Penn State will be hit with significant penalties by the NCAA that could severely damage the football program’s ability to compete, CBSSports.com has learned.
The NCAA has called a 9 a.m. ET Monday press conference to address the situation in the wake of the Jerry Sandusky scandal. CBS News reported earlier Sunday that the NCAA will hit Penn State with “unprecedented” penalties. A source confirmed that for CBSSports.com. There are indications that the penalties could be so unique and severe they would be different than any previously applied by the NCAA. CBSSports.com has learned that the penalties could last beyond one season. The NCAA on Sunday said that it will levy “corrective and punitive actions” against the school.

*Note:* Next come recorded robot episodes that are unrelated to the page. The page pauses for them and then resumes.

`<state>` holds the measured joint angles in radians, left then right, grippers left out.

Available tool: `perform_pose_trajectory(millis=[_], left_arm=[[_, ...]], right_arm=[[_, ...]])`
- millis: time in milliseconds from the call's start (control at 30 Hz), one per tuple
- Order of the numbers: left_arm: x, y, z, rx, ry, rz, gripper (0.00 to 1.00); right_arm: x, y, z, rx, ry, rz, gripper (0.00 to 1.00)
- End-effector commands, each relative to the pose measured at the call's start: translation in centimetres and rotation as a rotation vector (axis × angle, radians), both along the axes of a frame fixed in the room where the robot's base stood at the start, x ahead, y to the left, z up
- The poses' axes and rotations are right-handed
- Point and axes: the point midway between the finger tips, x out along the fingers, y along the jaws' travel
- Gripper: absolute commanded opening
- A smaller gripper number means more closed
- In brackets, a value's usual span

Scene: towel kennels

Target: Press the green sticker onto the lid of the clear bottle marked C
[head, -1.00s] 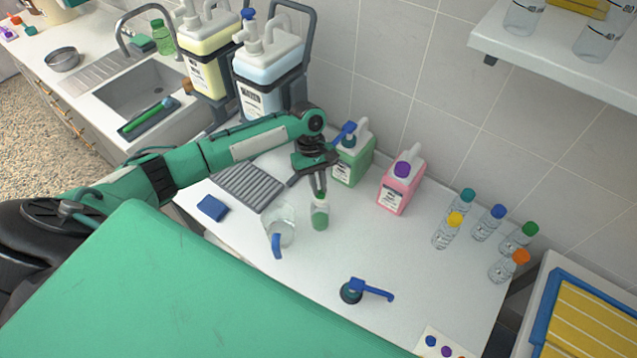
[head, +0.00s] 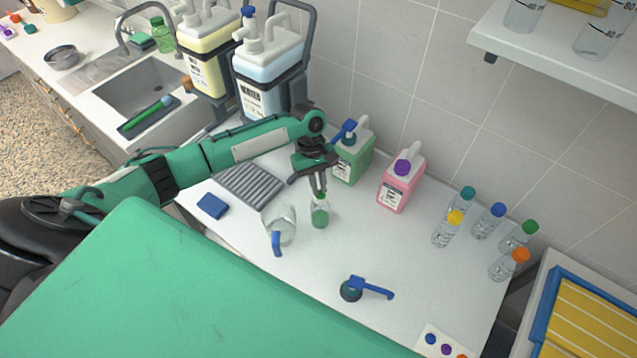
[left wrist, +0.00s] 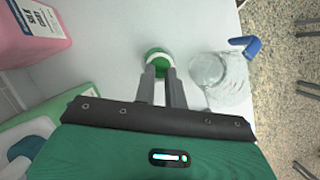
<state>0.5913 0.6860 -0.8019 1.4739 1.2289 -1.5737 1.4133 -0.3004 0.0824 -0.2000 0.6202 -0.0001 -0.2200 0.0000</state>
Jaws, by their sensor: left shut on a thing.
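My left gripper (head: 319,194) is shut on the top of a small bottle (head: 319,216) with green in its lower part, upright at the worktop. In the left wrist view, a green and white round top (left wrist: 158,60) shows between the fingertips. Clear bottles stand at the right, well away from the gripper, with teal (head: 467,194), yellow (head: 454,218), blue (head: 498,210), green (head: 530,228) and orange (head: 520,255) caps. I cannot read a C on any. A sticker sheet (head: 427,350) with blue, purple and orange dots is cut off at the bottom; no green sticker shows on it.
A clear jug (head: 282,222) with a blue handle stands just left of the held bottle. Green (head: 354,165) and pink (head: 397,195) jugs stand behind. A blue-handled pump top (head: 351,291) lies in front. The middle right worktop (head: 420,255) is clear.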

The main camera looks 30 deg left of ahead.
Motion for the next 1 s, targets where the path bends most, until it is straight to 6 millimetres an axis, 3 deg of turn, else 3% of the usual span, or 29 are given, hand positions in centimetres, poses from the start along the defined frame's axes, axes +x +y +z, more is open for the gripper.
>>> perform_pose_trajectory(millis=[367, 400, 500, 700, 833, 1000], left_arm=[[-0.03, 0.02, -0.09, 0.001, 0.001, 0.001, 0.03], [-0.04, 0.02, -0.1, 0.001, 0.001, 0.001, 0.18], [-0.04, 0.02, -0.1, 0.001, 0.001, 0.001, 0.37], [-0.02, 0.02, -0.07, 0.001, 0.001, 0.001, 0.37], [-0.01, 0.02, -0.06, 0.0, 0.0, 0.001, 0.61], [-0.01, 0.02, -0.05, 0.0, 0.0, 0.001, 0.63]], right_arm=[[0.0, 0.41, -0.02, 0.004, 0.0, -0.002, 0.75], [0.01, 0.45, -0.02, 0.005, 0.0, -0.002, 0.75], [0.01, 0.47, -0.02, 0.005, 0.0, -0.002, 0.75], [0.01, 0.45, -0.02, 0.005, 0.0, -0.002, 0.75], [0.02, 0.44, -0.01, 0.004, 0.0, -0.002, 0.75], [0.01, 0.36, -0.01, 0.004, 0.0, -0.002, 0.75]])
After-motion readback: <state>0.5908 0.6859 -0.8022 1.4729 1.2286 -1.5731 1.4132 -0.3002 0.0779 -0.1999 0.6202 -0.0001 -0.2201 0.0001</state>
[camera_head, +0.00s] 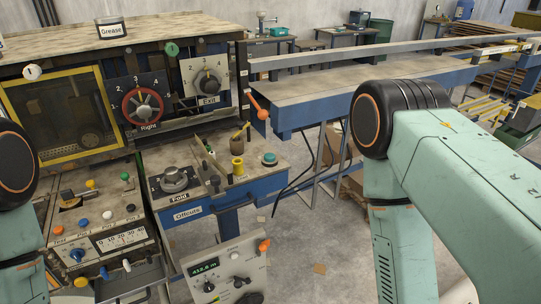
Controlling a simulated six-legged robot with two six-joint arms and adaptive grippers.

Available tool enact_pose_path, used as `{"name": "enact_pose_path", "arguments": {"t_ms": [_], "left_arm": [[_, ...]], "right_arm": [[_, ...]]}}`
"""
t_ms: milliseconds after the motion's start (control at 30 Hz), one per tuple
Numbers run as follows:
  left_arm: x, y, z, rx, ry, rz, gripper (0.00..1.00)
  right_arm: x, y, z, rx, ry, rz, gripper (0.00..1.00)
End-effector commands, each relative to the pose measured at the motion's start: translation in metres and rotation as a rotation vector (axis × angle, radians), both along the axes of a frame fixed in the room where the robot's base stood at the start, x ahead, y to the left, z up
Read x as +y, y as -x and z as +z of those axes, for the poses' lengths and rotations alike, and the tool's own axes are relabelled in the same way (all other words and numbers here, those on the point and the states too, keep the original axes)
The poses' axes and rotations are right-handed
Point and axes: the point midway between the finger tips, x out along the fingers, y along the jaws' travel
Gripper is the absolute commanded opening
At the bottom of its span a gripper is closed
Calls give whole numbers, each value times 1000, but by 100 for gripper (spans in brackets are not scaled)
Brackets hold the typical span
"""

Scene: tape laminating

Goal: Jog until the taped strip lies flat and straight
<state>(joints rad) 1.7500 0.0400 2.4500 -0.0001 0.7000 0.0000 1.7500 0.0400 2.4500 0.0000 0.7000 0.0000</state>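I cannot make out a taped strip or a control labelled for jogging. The machine has a yellow-framed dark window (62,112), a red handwheel (143,107) marked "Right" and a grey dial (208,81) marked "Exit". A lower panel (228,273) carries a green-lit display (205,267), small knobs and an orange button (264,246). Parts of my left arm show at the left edge and my right arm fills the right side. Both arms bend downward, and neither gripper is in view.
A left console (95,222) holds several coloured buttons and a scale. A blue-edged bench (225,187) marked "Offcuts" carries a round knob (174,180) and a yellow spool (237,167). An orange-tipped lever (258,106) sticks out near the long outfeed table (345,92). Floor shows between bench and right arm.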

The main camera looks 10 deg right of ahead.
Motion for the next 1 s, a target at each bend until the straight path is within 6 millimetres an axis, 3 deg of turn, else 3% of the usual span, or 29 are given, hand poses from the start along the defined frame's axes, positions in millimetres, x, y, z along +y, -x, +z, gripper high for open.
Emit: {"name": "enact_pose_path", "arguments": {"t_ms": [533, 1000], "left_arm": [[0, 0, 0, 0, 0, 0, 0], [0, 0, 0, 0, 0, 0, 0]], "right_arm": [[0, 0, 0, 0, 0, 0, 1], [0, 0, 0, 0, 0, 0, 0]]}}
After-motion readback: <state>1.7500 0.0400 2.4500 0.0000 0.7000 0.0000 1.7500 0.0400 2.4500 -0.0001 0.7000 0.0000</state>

NCAA president Mark Emmert and Ed Ray, chairman of the NCAA’s executive committee, will be in attendance on Monday. That suggests that the committee itself may have taken the action outside of the formal investigative process. Critics of the NCAA penalizing Penn State have said the association has no jurisdiction in this matter that emerges from criminal action. Jerry Sandusky was found guilty last month of molesting 10 young boys. Joe Paterno’s statue was removed from Beaver Stadium Sunday morning.
If the so-called “death penalty” is applied, Penn State would become the second major college football program to be shut down. SMU was handed the death penalty in 1987. It chose not to compete in 1988 after being limited to road games only. The lasting effects from those penalties exist today. The program has had three winning seasons since 1986.